The present West Woodhay House was built in 1635 for Sir Benjamin Rudyard. The architect was probably Edward Carter, Inigo Jones' deputy during his extensive repairs of St. Paul's Cathedral. Rudyerd may have given considerable input himself however, having been inspired by the work of his friend and patron, the Earl of Pembroke, at Wilton House (Wiltshire) and also by his conversations by Jones himself, with whom he sat on the Privy Council's Commission for New Building in London. The date and Latin inscriptions appear in stone panels on the north and south fronts.
This compact building is quite simple in embellishments, having only decorative corner quoin stones and an ionic door surround. However, the overall design was quite revolutionary for its time. It has no medieval-style hall, but a double-pile (two-room thick) central range with rather stunted side wings at the front only. Particularly of note, is the fact that the hall is entered from a central doorway and is heated by a fireplace in the wall immediately opposite. These developments were not uncommon after 1660, but West Woodhay was one of the very first and, as such, is of National importance. A large unsympathetic additional wing and huge gables were added by Arthur Blomfield for William Henry Cole in 1880 but, fortunately, these were removed in 1948. The house has been the home of the Henderson family, cousins of Lord Faringdon of Buscot Park, since 1920.

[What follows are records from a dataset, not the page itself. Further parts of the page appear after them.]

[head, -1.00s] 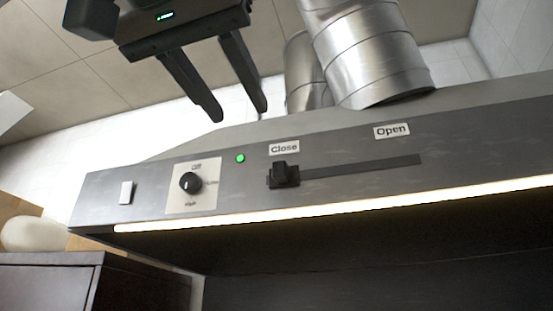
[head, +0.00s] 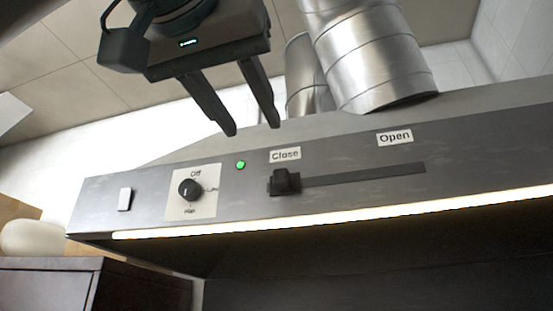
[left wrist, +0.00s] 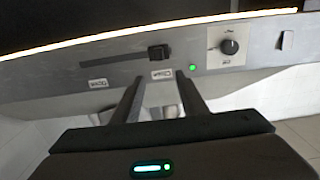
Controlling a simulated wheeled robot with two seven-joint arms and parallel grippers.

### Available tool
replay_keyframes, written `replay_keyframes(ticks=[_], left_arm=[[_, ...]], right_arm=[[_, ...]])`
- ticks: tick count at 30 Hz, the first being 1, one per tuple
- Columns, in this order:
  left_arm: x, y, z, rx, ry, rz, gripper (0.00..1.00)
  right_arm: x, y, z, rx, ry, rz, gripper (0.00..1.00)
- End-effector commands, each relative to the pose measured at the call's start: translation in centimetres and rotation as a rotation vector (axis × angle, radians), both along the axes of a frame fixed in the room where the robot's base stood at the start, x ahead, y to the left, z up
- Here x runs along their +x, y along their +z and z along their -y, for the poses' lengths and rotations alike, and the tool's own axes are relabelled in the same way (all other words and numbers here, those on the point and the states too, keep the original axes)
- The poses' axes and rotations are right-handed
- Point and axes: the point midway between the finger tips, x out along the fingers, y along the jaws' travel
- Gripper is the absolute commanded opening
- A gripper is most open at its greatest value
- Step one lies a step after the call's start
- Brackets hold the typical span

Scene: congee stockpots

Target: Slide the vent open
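The black vent slider knob (head: 285,181) sits at the left end of its dark slot (head: 365,174), below the "Close" label (head: 285,154). The "Open" label (head: 395,137) is above the slot's right end. My left gripper (head: 254,131) is open and empty, above and slightly left of the knob, apart from it. In the left wrist view the knob (left wrist: 158,52) lies just beyond the fingertips of the left gripper (left wrist: 159,76), roughly centred between them. My right gripper is not in view.
The grey hood panel also carries a rotary dial (head: 190,189), a green light (head: 240,165) and a white switch (head: 125,199). A lit strip (head: 330,215) runs along its lower edge. Silver ducts (head: 370,55) rise behind the hood, right of my gripper.

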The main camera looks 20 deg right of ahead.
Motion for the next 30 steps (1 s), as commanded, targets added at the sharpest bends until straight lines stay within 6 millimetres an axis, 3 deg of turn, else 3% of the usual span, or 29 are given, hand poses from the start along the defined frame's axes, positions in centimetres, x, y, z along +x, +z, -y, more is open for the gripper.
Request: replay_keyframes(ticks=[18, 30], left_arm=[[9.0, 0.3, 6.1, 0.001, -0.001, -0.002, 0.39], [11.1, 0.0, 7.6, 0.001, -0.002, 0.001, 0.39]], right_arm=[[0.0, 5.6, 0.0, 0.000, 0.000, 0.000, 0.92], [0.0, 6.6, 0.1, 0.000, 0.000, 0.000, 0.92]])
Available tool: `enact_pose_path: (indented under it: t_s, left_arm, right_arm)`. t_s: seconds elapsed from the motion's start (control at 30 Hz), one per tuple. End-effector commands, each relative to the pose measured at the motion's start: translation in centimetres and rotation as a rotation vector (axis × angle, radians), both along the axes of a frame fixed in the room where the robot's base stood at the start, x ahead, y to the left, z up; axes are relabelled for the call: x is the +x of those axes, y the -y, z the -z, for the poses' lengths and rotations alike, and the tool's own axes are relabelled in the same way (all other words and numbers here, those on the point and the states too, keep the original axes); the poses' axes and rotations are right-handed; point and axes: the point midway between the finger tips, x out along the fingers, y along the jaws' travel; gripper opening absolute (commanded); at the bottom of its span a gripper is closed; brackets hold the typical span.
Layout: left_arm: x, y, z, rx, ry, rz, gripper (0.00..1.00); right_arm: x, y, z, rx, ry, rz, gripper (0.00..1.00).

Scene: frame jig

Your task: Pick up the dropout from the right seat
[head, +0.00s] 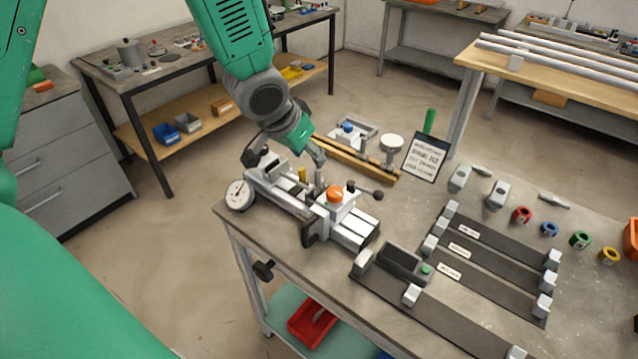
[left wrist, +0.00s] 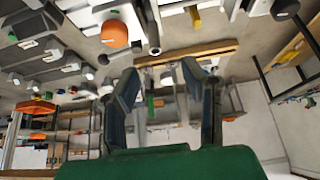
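The frame jig (head: 345,232) sits at the front left of the grey bench, with an orange knob (head: 335,194) on top and a dial gauge (head: 239,195) at its left end. The orange knob also shows in the left wrist view (left wrist: 114,34). I cannot single out the dropout or the right seat with certainty. My left gripper (head: 318,158) is above the back of the jig, behind the orange knob. In the left wrist view its two fingers (left wrist: 160,76) stand apart with nothing clearly held between them. My right gripper is not in view.
Dark labelled strips (head: 490,262) with grey end blocks lie on the bench's right half. Several coloured rings (head: 522,215) lie behind them. A sign (head: 425,158), a green post (head: 429,121) and a wooden bar (head: 365,163) stand at the back. A red bin (head: 312,322) is below.

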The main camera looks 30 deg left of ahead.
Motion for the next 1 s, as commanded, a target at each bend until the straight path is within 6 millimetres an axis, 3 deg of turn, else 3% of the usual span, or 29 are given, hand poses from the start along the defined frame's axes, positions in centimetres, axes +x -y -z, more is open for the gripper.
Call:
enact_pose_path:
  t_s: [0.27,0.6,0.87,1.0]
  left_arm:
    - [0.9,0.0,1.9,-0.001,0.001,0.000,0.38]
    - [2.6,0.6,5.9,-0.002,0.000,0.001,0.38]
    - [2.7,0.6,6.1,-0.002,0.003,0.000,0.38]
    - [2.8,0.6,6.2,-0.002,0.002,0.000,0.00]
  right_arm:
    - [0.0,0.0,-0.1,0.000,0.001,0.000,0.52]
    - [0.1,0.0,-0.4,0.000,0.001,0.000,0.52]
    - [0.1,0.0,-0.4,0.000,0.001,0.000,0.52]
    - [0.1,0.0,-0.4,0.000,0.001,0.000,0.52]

The old church used to stand just to the south-east on the site of the walled garden. It was rebuilt in 1716 by Vanbrugh for William Sloper, who had bought the manor from the Rudyerds four years previously. This was demolished in 1883 and replaced by the new church which was built on a different site on the edge of the estate.
West Woodhay House is a private residence. The gardens are open to the public during its garden show every summer.